South Island: Mini Adventures En Route
Will and I have forged our own flight plan when mapping our route for the South Island. There's plenty of advice that recommends starting in Christchurch, then head west through Arthur's Pass and make your way down hitting major tourist destinations: Hokitika Gorge, Franz Josef, Mount Cook, Lake Tekapo, and so on. Finally ending in Queenstown. Once you're in New Zealand, such destinations among travelers become buzz words as they are "must-see" and "must-do." We took a different approach, largely caused by Cyclone Gita, by heading down to the end of the island via the East Coast. Thus far, we've made home bases in Christchurch, Timaru, Dunedin, and Invarcargill.
We've taken some wonderful day trips and have been continuously surprised by villages and treks that aren't as prominently featured in guidebooks. Here are a few recent highlights:
ADVENTURE 1: Oamaru
When left Timaru to head down to Dunedin, on the way we stopped in Oamaru. It's a quaint provincial town with a picturesque harbor, roughly an hour and a half drive to Dunedin
In the late 19th century there was a boom of wealth, due to an influx of the timber and coal mining industries.
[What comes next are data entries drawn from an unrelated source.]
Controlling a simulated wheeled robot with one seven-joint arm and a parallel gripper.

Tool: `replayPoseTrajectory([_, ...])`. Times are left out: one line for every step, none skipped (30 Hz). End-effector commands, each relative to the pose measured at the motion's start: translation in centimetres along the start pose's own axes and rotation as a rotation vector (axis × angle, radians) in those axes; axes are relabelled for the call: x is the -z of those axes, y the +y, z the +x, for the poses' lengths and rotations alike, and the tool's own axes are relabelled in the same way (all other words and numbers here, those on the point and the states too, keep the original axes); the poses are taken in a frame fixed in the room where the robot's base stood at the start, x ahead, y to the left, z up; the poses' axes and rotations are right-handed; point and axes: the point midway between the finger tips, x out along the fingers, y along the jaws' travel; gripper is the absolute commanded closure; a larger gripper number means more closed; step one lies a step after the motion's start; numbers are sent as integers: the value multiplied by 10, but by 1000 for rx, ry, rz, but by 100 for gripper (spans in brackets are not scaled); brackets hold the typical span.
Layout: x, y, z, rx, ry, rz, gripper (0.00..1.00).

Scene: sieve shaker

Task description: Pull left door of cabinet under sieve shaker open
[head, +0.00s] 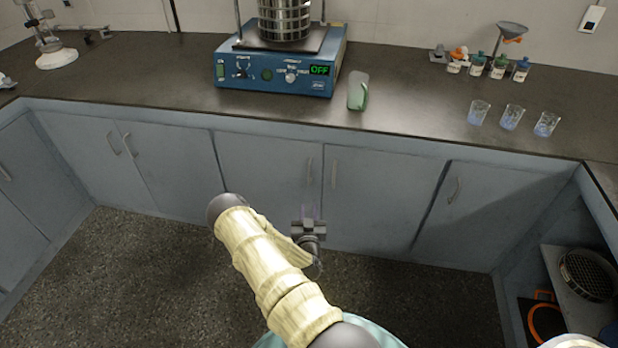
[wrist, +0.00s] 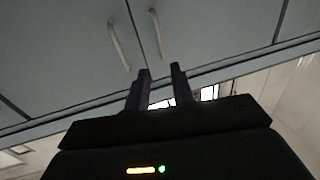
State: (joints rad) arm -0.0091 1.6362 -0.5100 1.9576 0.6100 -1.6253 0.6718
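The blue sieve shaker (head: 280,65) stands on the dark counter, with its display reading OFF. Below it is a grey-blue cabinet with a left door (head: 258,178) and a right door (head: 378,205), both shut. The left door's handle (head: 309,172) is upright near its right edge, beside the right door's handle (head: 333,174). My gripper (head: 307,222) is in front of and below these handles in the head view. In the wrist view its two fingers (wrist: 161,70) are spread and empty. Two handles show beyond the fingertips, apart from them; I cannot tell which is which there.
Another cabinet with two shut doors (head: 130,165) is on the left. A single door (head: 475,215) is on the right, near an open shelf (head: 575,275) holding a round sieve. The speckled floor (head: 130,280) before the cabinets is clear.

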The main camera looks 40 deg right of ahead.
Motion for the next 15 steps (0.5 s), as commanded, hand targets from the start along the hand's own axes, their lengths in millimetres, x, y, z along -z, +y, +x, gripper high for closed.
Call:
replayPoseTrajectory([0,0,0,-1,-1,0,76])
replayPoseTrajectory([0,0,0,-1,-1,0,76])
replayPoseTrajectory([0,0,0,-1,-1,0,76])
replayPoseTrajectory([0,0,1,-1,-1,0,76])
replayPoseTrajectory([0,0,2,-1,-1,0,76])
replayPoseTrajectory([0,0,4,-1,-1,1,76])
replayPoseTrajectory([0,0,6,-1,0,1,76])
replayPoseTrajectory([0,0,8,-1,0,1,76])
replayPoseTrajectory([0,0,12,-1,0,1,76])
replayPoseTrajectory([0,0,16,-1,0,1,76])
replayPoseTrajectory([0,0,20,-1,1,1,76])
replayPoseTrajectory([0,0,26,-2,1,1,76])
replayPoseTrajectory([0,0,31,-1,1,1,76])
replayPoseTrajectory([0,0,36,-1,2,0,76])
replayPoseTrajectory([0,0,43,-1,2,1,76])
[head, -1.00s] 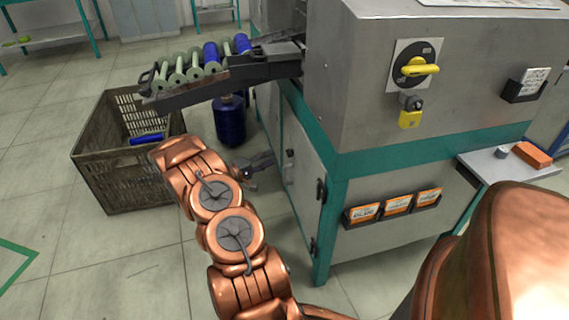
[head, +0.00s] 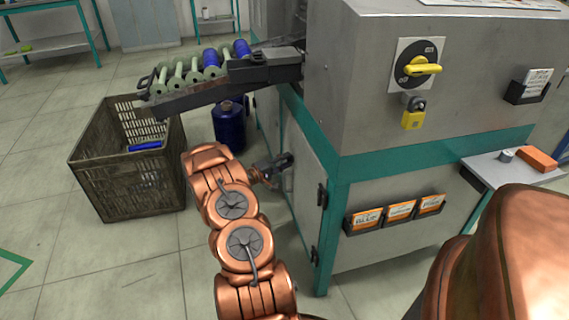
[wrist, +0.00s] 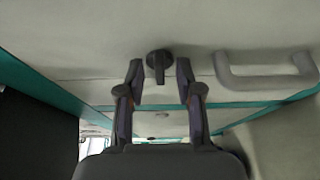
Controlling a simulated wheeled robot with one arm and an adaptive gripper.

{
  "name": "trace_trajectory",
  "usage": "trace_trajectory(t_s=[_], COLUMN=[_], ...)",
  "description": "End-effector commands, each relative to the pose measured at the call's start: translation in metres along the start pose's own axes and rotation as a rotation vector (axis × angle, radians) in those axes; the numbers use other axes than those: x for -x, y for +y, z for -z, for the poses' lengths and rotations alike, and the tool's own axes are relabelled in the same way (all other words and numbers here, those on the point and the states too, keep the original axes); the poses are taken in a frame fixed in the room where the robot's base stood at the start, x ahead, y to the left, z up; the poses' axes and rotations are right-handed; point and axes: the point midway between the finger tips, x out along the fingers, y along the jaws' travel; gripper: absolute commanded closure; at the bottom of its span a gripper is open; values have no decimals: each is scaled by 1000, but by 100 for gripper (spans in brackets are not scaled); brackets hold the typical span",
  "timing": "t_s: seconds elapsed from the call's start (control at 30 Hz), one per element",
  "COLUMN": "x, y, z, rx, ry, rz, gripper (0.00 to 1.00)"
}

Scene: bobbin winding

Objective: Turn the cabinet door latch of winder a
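The door latch (wrist: 158,62) is a dark round knob with a bar across it, on the pale grey cabinet door (wrist: 60,40) in the wrist view. My gripper (wrist: 160,72) is open, with one finger to each side of the latch. Its fingertips are at or very near the latch; I cannot tell if they touch it. In the head view my gripper (head: 283,162) is at the side door (head: 306,190) of the winder (head: 330,100). It hides the latch there. The door looks shut.
A grey pull handle (wrist: 265,72) is right of the latch in the wrist view. A crate (head: 120,180) stands on the floor at left, below a rack of bobbins (head: 200,78). Floor in front is clear.

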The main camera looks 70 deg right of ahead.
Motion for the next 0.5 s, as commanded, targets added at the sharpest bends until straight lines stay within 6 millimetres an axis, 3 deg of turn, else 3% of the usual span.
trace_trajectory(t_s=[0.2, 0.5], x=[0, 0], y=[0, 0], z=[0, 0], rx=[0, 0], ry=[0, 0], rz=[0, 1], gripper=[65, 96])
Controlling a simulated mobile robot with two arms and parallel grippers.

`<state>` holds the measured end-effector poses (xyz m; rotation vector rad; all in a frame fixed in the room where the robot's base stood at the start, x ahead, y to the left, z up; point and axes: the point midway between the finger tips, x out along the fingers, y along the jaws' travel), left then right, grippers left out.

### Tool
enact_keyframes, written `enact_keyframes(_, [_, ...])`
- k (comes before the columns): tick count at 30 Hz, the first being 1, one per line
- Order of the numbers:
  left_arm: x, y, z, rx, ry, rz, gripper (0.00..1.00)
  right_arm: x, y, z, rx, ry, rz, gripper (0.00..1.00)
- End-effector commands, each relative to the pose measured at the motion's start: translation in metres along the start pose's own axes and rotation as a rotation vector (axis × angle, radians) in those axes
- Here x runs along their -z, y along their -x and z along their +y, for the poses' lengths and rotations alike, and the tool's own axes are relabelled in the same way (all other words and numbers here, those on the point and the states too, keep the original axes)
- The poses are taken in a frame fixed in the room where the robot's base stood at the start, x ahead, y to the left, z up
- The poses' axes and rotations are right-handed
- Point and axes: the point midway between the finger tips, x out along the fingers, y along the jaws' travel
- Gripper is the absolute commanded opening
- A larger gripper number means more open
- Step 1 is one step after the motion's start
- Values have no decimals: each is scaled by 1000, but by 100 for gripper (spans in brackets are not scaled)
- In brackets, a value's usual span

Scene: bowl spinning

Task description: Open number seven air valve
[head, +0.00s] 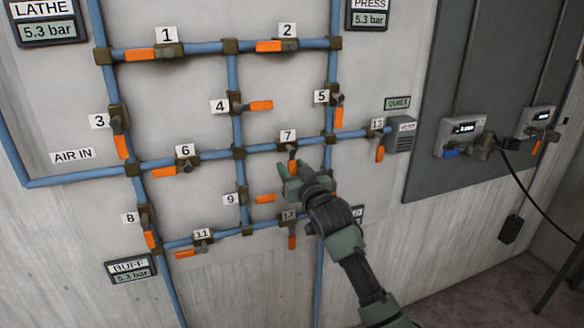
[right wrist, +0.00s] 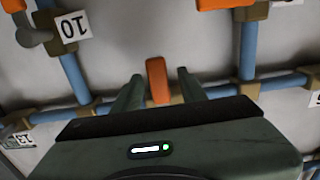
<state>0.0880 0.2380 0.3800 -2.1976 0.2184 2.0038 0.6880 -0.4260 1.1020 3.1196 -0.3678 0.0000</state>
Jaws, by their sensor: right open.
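The number seven air valve (head: 292,152) sits on a horizontal blue pipe, below its white "7" label (head: 288,135). Its orange handle points down, across the pipe, and is mostly hidden behind my right gripper in the head view. In the right wrist view, which is upside down, the orange handle (right wrist: 157,80) stands between the two fingers of my right gripper (right wrist: 159,78). The fingers are apart, with a visible gap on each side of the handle. My right gripper also shows in the head view (head: 284,176), in front of the valve. My left gripper is not in view.
Other orange-handled valves surround it: valve 9 (head: 265,199) below left, valve 12 (head: 292,242) below, valve 5 (head: 339,116) above right. The "10" label (right wrist: 73,31) shows in the right wrist view. A grey panel (head: 430,170) with meters and a cable is at right.

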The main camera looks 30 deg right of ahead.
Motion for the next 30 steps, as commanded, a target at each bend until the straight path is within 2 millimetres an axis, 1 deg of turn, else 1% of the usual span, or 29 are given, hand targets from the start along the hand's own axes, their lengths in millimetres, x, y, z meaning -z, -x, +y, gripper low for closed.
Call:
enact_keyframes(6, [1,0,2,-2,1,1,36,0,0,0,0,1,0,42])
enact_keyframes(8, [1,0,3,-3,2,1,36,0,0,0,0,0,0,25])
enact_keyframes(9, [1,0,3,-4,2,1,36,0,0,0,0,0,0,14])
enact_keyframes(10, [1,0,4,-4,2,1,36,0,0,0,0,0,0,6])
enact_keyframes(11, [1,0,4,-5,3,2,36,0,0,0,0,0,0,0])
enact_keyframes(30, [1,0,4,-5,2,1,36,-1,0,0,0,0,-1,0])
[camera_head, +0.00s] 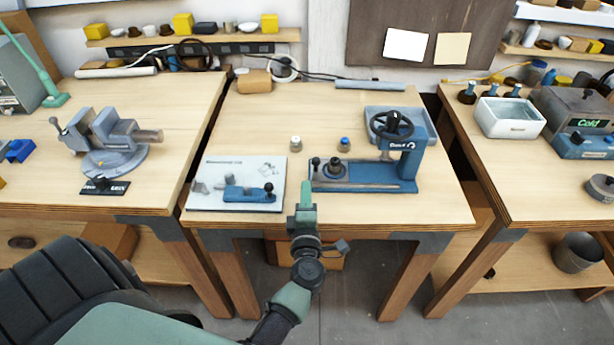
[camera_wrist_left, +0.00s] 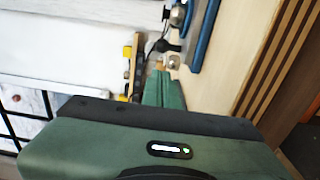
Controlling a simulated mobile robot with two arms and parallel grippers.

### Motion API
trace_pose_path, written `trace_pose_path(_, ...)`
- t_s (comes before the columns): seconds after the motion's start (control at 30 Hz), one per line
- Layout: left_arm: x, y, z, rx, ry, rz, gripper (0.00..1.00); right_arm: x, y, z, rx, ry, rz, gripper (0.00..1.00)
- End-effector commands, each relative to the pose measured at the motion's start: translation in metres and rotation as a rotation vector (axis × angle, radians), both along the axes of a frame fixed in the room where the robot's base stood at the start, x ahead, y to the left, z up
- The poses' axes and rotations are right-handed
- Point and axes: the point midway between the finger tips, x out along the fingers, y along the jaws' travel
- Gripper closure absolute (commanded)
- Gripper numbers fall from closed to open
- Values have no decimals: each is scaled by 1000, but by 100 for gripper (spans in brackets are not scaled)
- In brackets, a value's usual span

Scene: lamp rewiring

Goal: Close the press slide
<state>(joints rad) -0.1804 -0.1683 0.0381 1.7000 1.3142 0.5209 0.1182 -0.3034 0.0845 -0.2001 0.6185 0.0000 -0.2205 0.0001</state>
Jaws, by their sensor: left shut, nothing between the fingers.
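The blue press (camera_head: 408,165) with a black handwheel stands on the middle table. Its slide (camera_head: 337,176) sticks out to the left of the press frame, with a round dark piece and a black knob (camera_head: 316,163) at its left end. My left gripper (camera_head: 306,192) is shut and empty, in front of the slide's left end near the table's front edge. I cannot tell whether it touches the slide. In the left wrist view the closed green fingers (camera_wrist_left: 164,90) point toward a blue bar (camera_wrist_left: 202,35), seemingly part of the press. My right gripper is not in view.
A white board (camera_head: 215,172) with a blue fixture (camera_head: 248,194) lies left of the press. A blue-grey tray (camera_head: 424,120) sits behind the press. Bare tabletop shows along the front edge.

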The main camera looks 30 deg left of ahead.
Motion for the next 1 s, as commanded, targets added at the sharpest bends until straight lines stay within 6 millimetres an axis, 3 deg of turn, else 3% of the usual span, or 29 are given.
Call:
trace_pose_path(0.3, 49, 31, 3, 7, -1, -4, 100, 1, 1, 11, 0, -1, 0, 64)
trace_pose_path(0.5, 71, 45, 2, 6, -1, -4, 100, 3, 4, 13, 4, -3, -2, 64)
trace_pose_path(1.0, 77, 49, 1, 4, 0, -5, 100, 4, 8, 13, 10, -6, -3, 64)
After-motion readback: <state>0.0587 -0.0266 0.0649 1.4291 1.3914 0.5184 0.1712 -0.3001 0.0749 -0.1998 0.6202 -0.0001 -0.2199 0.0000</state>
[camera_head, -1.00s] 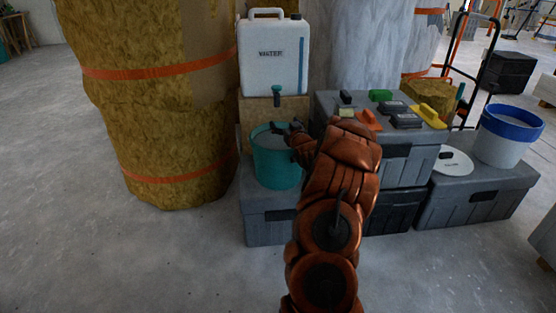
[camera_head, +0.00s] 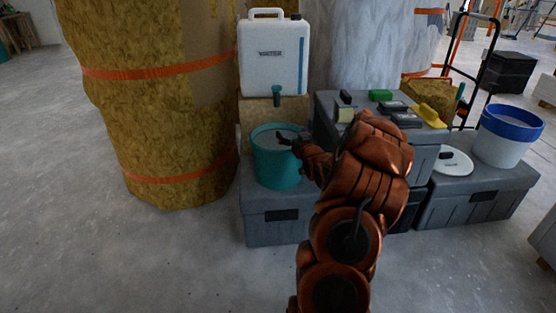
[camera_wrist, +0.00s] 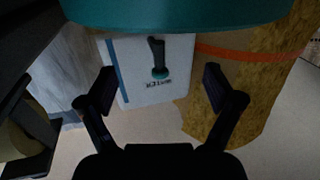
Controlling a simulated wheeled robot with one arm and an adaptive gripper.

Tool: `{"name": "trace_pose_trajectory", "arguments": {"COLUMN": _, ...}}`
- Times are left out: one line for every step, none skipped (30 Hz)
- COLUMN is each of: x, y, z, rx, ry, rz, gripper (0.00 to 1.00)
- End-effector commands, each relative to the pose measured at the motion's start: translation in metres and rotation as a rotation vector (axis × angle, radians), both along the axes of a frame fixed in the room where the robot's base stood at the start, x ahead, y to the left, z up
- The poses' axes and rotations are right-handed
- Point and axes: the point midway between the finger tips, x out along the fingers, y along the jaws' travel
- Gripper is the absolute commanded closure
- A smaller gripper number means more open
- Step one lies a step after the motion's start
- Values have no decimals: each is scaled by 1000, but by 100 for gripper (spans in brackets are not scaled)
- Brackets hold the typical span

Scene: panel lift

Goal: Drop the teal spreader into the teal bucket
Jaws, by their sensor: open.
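The teal bucket (camera_head: 277,167) stands upright on a grey case, below the white water container. Its interior looks greyish and is partly hidden by my gripper. My gripper (camera_head: 285,140) is open at the bucket's right rim, with its fingers over the mouth. In the wrist view my gripper (camera_wrist: 166,95) shows its two fingers spread with nothing between them. The teal bucket (camera_wrist: 185,15) crosses the top of that view.
Grey cases (camera_head: 275,228) sit below and to the right. A green block (camera_head: 380,95), dark tools and a yellow float (camera_head: 428,115) lie on the upper case. A blue-rimmed bucket (camera_head: 505,145) stands farther right.

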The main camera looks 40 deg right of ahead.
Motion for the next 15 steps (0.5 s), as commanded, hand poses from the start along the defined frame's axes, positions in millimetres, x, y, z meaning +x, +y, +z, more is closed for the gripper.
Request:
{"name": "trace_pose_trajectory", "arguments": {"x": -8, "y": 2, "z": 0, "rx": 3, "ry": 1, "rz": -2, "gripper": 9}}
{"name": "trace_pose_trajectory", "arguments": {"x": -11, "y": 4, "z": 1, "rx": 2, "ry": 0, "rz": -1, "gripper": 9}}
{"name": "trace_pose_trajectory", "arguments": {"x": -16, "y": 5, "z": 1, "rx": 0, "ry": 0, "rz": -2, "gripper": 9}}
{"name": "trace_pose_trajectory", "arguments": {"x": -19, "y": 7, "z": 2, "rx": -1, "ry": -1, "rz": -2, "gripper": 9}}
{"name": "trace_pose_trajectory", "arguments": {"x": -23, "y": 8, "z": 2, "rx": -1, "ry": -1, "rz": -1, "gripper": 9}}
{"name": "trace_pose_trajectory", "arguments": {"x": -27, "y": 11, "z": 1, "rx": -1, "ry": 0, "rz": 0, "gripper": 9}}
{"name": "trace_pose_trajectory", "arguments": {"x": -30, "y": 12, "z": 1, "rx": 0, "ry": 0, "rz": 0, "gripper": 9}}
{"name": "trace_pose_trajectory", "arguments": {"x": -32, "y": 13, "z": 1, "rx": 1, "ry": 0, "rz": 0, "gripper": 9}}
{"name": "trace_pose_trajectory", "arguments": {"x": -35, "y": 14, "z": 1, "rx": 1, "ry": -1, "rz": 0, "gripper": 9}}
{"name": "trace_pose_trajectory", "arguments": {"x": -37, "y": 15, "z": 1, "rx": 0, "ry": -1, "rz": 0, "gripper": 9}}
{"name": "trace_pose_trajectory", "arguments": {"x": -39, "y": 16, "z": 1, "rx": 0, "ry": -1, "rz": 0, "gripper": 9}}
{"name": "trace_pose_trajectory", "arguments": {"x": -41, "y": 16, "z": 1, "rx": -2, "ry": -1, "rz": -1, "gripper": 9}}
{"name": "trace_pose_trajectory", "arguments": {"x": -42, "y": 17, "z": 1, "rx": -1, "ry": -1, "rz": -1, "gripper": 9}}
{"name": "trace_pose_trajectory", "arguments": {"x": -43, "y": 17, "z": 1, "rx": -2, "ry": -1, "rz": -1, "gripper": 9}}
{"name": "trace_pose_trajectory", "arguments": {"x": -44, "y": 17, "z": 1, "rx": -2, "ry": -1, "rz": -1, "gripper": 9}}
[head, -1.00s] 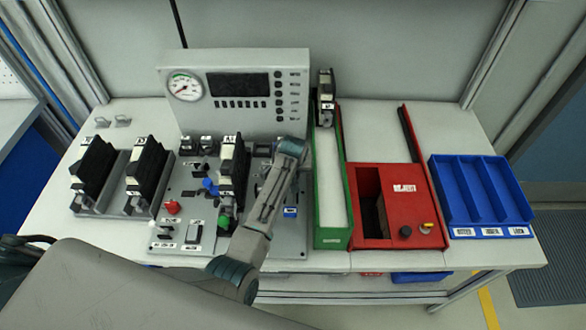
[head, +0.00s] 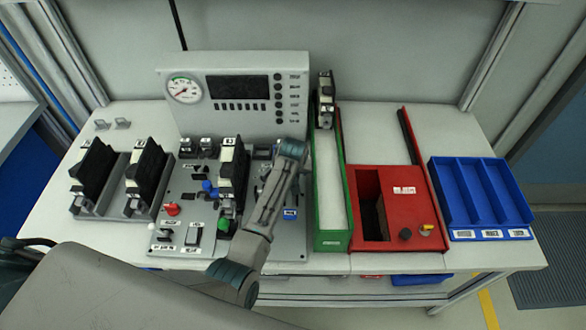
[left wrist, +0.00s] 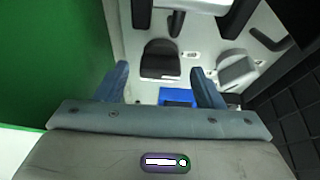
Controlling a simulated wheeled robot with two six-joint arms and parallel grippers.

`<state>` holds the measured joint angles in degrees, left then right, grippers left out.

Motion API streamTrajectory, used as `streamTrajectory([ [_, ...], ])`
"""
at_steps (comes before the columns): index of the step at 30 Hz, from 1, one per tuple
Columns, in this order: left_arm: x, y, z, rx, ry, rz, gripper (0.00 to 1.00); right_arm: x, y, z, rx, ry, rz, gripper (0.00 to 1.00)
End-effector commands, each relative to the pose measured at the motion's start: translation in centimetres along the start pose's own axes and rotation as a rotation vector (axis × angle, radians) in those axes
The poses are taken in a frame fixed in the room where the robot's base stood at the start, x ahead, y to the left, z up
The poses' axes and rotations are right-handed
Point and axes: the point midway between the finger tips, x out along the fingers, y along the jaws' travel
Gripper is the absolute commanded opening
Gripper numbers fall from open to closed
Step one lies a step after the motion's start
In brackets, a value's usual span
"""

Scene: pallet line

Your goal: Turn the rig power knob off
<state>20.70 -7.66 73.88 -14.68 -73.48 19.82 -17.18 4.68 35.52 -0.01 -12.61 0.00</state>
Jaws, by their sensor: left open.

Investments were made on beautiful Victorian-style stone buildings.
As a port city, the Oamaru Harbor closed it's seaport to shipping in 1974 and is now more widely recognized as a historic site. We walked around the seemingly ancient streets and stopped in shops such as Adventure Books.
We got coffees and a freshly made blueberry scone at Harbour Street Collective Cafe. The town felt so charming, as if you stepped back in time in a small port city in Europe.
That is, until you actually walk down to the harbor and you see signs for penguin crossings.
Then you're quickly reminded you're in New Zealand. At sunset, Oamaru is known for blue and yellow-eyed penguins to waddle along the shore line
ADVENTURE 2: Moeraki Boulders
Not far from Oamaru are the Moeraki Boulders, clusters of large spherical stones on Koekohe Beach along the Otago coast.
Honestly, Will and I had not done prior research to visiting the rocks and were slightly underwhelmed. Sure, they seemed incredible, but a little background would have helped our level of appreciation tremendously.
After, we learned that the boulders are concretions that have been exposed through shoreline erosion from coastal cliffs. If we were more geologically inclined, perhaps we would have been more impressed. But at the time, to us they appeared to be a sizeable rock collection on a beautiful beach.
ADVENTURE 3: Sandfly Bay
On one of the few clear days we had in Dunedin, we took a short trek along Sandfly Bay. Now, when I think of New Zealand, I think of the masses of sheep on farmland, but also the dramatic coastlines.
Sandfly Bay is less than ten miles from Dunedin along the Otago Peninsula. Heaps of dunes line the bay.
Sandfly Bay was named from the coast's windy nature, with sand flying from the dunes.
We climbed down the mounds of sand to the shoreline.
We took our time walking through the shallow water.
We came across a large amount of Durvillaea, a brown algae, that we later learned is common along Sandfly Bay and washes up from Antartica.
Forever surprising to me will be the presence of sheep, even along the coast.
ADVENTURE 4: Mount Cargill
On our way from Dunedin to Invercargill we did a short hike up Mount Cargill.
It was perhaps my favorite of these mini adventures.
Compared to other treks, the path was more polished through the pine forest.
We were teased with brief peaks of the vista, but once the path opened, we got a better idea of the view from the top.
At the top of the summit is a transmitting station that provides television and radio to the surrounding regions.
Mount Cargill is located along the northern skyline looking over Dunedin, and thus offers incredible panoramic views. At over 2,000 ft, the scenes from Mount Cargill were awe-inspiring.
Will and I sat down at the summit to really appreciate such an unique perspective. I'm actively trying to not feel rushed. In the past, my mind is always racing as to what's next. However, with few plans or agendas, there's suddenly no rush. The summit of Mount Cargill was a meaningful place to slow down and take it in.